TASK MATERIAL
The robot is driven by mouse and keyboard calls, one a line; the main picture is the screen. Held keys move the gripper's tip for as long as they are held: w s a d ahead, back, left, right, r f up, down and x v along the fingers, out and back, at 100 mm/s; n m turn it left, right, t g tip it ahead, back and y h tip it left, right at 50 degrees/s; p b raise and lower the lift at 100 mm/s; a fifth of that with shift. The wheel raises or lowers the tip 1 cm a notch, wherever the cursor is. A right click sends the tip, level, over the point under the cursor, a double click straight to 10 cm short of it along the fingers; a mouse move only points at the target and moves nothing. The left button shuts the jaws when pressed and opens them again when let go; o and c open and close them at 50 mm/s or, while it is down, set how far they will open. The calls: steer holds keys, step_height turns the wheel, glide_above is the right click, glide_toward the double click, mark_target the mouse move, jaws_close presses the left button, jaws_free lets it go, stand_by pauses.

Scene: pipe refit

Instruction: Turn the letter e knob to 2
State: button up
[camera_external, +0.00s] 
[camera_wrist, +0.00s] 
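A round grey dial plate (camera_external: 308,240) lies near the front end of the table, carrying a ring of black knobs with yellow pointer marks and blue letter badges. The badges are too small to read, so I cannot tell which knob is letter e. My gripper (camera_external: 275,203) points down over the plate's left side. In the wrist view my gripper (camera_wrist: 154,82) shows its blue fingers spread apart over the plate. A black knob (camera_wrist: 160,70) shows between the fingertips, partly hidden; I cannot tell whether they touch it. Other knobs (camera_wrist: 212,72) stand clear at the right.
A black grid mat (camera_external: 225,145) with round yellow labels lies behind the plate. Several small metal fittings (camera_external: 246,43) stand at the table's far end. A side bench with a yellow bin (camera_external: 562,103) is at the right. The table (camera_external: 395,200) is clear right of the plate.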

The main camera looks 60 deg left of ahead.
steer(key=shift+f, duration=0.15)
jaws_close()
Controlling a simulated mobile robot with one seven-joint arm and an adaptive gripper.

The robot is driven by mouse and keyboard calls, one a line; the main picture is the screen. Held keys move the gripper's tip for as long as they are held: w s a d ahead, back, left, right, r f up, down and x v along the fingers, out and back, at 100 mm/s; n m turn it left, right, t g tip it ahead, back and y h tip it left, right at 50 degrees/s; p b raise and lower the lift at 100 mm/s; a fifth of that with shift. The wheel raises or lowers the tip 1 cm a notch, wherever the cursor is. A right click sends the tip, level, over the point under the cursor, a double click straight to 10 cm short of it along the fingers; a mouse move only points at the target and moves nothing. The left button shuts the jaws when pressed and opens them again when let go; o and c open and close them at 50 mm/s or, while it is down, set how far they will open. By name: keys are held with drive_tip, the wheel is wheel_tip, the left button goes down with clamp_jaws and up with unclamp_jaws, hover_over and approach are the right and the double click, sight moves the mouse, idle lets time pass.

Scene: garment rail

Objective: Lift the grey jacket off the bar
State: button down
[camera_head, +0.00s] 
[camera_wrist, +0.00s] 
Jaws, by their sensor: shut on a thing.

WHAT YOU SHOULD DO
Reproduce each entry from the records above, character for character.

RESPONSE FOR THIS EXERCISE
The robot is driven by mouse and keyboard calls, one a line; the main picture is the screen. Held keys move the gripper's tip for as long as they are held: w s a d ahead, back, left, right, r f up, down and x v along the fingers, out and back, at 100 mm/s; n m turn it left, right, t g tip it ahead, back and y h tip it left, right at 50 degrees/s; p b raise and lower the lift at 100 mm/s; a fifth of that with shift. The wheel raises or lowers the tip 1 cm a notch, wherever the cursor is. A right click sends the tip, level, over the point under the cursor, a double click straight to 10 cm short of it along the fingers; a mouse move only points at the target and moves nothing. The left button shuts the jaws when pressed and opens them again when let go; o and c open and close them at 50 mm/s or, while it is down, set how far they will open. The calls: steer holds keys, step_height turns the wheel, glide_above is the right click, glide_toward the double click, mark_target the mouse move, jaws_close presses the left button, jaws_free lets it go, stand_by pauses.

Scene: pipe refit

Instruction: Turn the letter e knob to 2
State: button up
[camera_external, +0.00s] 
[camera_wrist, +0.00s] 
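A round grey dial plate (camera_external: 308,240) lies near the front end of the table, carrying a ring of black knobs with yellow pointer marks and blue letter badges. The badges are too small to read, so I cannot tell which knob is letter e. My gripper (camera_external: 275,203) points down over the plate's left side. In the wrist view my gripper (camera_wrist: 154,82) shows its blue fingers spread apart over the plate. A black knob (camera_wrist: 160,70) shows between the fingertips, partly hidden; I cannot tell whether they touch it. Other knobs (camera_wrist: 212,72) stand clear at the right.
A black grid mat (camera_external: 225,145) with round yellow labels lies behind the plate. Several small metal fittings (camera_external: 246,43) stand at the table's far end. A side bench with a yellow bin (camera_external: 562,103) is at the right. The table (camera_external: 395,200) is clear right of the plate.

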The main camera looks 60 deg left of ahead.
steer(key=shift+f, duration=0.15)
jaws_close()
Controlling a simulated mobile robot with one seven-joint arm and an adaptive gripper.

The robot is driven by mouse and keyboard calls, one a line; the main picture is the screen. Held keys move the gripper's tip for as long as they are held: w s a d ahead, back, left, right, r f up, down and x v along the fingers, out and back, at 100 mm/s; n m turn it left, right, t g tip it ahead, back and y h tip it left, right at 50 degrees/s; p b raise and lower the lift at 100 mm/s; a fifth of that with shift. The wheel raises or lowers the tip 1 cm a notch, wherever the cursor is. A right click sends the tip, level, over the point under the cursor, a double click straight to 10 cm short of it along the fingers; a mouse move only points at the target and moves nothing. The left button shuts the jaws when pressed and opens them again when let go; o and c open and close them at 50 mm/s or, while it is down, set how far they will open. By name: keys are held with drive_tip, the wheel is wheel_tip, the left button goes down with clamp_jaws and up with unclamp_jaws, hover_over and approach are the right and the double click, sight moves the mouse, idle lets time pass.

Scene: garment rail

Objective: Lift the grey jacket off the bar
State: button down
[camera_head, +0.00s] 
[camera_wrist, +0.00s] 
Jaws, by their sensor: shut on a thing.

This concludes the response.